Translator, Andrea Cabrera

“Infante is, since the forties, the popular Mexican archetype. He is the only one capable of portraying the melodramatic and funny way of the poor. He's the only one who can hold out the close ups of loss and desolation. He's the only one able to embody the good mood during devastations."
Monsiváis, C. (2006). Vino todo el pueblo y no cupo en la pantalla. La tradición y el público de cine en México. UNAM.


This May 4th, Carlos Monsiváis (1938-2010) would've celebrated his 85th birthday. He is one of the most atypical and charismatic artists in literature, cinema and popular culture. Monsiváis was, at the same time, the nostalgic spectator and the sharp cinephile of the old and the new millennium. Alongside his hobbies, such as his obsessive collecting (shown in Museo del Estanquillo, a temple of popular culture) and his daily work that encompassed literature, politics, culture and society, cinema occupied a leading place in his artwork and in his way of seeing the world.
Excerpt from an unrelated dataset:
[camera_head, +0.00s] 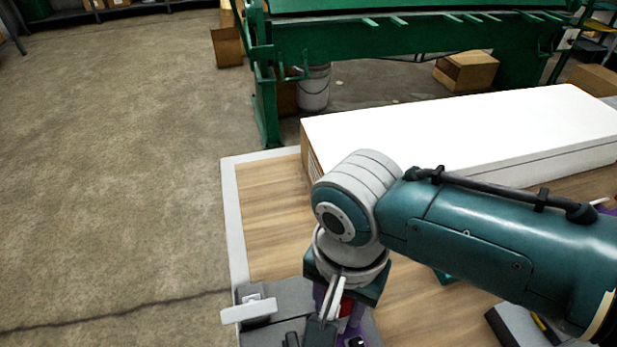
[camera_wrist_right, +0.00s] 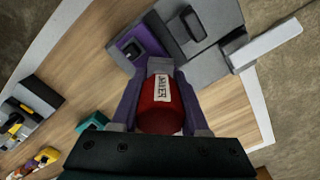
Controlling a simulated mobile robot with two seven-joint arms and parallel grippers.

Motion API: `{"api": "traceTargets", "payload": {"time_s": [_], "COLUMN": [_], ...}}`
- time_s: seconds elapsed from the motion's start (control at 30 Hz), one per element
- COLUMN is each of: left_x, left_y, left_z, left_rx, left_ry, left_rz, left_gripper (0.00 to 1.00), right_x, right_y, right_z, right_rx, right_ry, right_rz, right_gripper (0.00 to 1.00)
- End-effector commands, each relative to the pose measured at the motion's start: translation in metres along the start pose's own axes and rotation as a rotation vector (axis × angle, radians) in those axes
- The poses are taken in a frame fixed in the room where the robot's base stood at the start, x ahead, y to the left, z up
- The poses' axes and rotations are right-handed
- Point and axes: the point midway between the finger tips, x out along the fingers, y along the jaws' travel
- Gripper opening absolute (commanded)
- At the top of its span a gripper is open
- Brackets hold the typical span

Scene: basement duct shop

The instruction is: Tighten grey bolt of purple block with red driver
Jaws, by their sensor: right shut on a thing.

Monsiváis is responsible to a great extent for the rescue of Mexican cinema of the Golden Age, and of mythical characters such as El Santo “El enmascarado de plata”, Mario Moreno “Cantinflas”, Germán Valdés “Tin Tan”, Pedro Infante or María Félix. Not to mention his support for the Mexican crime cinema, the film noir, and the vindication of wrestler's films, the Mexican Serie B and the unquestionable importance of the supporting actors of our cinema (“los característicos”, as he called them).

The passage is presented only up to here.